OCHIホールディングスは、内装工事業のアイエムテック(広島市)を7月9日付で買収する。個人から自己株式を除く全株式を12億〜13億円で取得する。同社は2000年設立、売上高13億4200万円。主としてマンションやオフィスビルなどの内装工事を行っている。OCHIホールディングスは住宅需要の変化に影響を受けにくい企業体質の確立に向けて、建材事業・加工事業以外の非住建分野の事業ポートフォリオの拡大などを掲げている。中国地区での事業拡大を図る。建材事業や加工事業と連携させ、グループシナジーを追及する。
また、同社(OCHIホールディングス)は、建設業、水処理事業などの長豊建設(長野県飯田市)を7月16日付で買収する。個人から全株式を取得する。長豊建設は1967年設立、売上高16億5000万円。主として公共事業の土木工事業を行っている。OCHIホールディングスは中部地区での事業拡大を図る。
総務省「労働力調査」によると、2019年の全産業ベースの就業者のうち55歳以上が30.5%であったのに対して、建設業では35.3%であり就業者の高齢化進捗のレベルは高い。熟練者による建設技能の伝承が容易ではなくなりつつあるとの声もあり、また、新型コロナの影響により多少は緩和されたものの人手不足は依然として厳しい状況にある。

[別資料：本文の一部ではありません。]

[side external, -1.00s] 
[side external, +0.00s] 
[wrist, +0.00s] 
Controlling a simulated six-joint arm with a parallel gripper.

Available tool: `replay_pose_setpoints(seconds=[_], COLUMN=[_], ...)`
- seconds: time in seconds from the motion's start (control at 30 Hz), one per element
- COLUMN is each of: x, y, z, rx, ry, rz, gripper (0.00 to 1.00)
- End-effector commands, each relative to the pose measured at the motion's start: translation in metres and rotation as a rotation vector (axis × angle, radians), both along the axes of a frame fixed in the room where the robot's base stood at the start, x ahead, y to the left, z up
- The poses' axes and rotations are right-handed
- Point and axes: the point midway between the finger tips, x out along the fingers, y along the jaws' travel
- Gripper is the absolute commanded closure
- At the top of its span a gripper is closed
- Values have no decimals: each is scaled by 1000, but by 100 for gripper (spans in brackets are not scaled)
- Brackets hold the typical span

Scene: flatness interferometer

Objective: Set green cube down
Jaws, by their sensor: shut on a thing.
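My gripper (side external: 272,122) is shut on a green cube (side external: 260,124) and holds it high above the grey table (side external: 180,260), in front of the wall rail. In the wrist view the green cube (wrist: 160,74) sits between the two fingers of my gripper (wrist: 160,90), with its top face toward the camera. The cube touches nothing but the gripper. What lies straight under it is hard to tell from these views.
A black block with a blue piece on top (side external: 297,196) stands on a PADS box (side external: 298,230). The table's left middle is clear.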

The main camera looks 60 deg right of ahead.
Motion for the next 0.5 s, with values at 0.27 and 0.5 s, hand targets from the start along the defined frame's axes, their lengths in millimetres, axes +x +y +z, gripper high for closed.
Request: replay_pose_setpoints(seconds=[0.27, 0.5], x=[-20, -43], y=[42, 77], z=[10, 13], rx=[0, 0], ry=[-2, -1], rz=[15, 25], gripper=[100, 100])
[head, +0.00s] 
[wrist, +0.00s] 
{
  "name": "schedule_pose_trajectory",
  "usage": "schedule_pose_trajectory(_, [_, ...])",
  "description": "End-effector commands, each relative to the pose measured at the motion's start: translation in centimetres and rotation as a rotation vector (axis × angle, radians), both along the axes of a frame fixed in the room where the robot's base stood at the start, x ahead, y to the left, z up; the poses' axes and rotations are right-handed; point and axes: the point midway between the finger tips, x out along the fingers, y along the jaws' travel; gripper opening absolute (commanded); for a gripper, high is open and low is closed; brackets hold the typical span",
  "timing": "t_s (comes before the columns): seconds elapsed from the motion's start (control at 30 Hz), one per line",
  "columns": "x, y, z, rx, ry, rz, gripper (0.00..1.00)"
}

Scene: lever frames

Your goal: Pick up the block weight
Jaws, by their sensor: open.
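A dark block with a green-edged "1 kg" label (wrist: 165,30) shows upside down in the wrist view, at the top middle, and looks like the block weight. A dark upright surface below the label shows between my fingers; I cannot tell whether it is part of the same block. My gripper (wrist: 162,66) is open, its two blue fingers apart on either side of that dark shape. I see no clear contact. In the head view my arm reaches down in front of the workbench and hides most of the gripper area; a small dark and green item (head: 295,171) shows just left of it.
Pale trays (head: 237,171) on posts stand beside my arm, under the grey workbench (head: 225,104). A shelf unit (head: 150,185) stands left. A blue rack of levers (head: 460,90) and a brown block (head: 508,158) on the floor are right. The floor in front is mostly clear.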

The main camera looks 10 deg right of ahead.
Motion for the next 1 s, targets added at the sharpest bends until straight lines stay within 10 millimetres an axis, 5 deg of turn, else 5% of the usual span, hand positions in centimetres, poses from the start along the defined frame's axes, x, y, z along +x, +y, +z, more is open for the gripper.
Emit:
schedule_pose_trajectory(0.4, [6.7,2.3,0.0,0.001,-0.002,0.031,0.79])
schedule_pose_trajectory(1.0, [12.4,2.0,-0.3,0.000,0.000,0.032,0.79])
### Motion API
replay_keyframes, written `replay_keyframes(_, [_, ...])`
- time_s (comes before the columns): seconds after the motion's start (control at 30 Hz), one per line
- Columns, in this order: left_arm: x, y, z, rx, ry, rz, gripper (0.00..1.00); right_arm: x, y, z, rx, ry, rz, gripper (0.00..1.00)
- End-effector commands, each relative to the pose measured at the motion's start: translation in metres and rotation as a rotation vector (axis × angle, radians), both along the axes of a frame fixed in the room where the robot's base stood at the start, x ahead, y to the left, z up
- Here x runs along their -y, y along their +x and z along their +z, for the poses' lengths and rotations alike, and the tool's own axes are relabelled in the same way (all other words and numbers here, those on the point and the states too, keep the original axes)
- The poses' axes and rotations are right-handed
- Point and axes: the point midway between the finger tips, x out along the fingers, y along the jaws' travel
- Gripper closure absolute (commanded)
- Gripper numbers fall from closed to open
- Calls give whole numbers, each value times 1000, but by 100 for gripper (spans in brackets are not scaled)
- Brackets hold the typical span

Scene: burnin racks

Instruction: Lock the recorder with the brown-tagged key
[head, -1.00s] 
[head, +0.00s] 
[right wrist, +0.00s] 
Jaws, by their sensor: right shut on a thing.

一般的に、中堅・中小建設会社が大手・有力企業の傘下に入るケースは、経営者の高齢化の他、労働力確保も動機の一つである場合が少なくないと推察される。
(注1)M&A件数は、株式会社レコフデータがニュース・リリース等公表資料などから集計しているデータによる IN-IN:日本企業同士のM&A IN-OUT:日本企業が当事者1(買い手)、外国企業が当事者2(売り手)となるM&A OUT-IN:外国企業が当事者1(買い手)、日本企業が当事者2(売り手)となるM&A ここでは公開情報から収集した「売り手の経営者や個人株主が株式の大半あるいは一定規模を売却した案件(オーナー系企業売却案件)」を事業承継M&Aと定義。 ただ、事業承継M&Aは捕捉不可能な未上場企業同士の非公開案件が多く、実際の件数はこの数倍と言われている。 公表ベースでデータを収集しており、未完了案件を含む。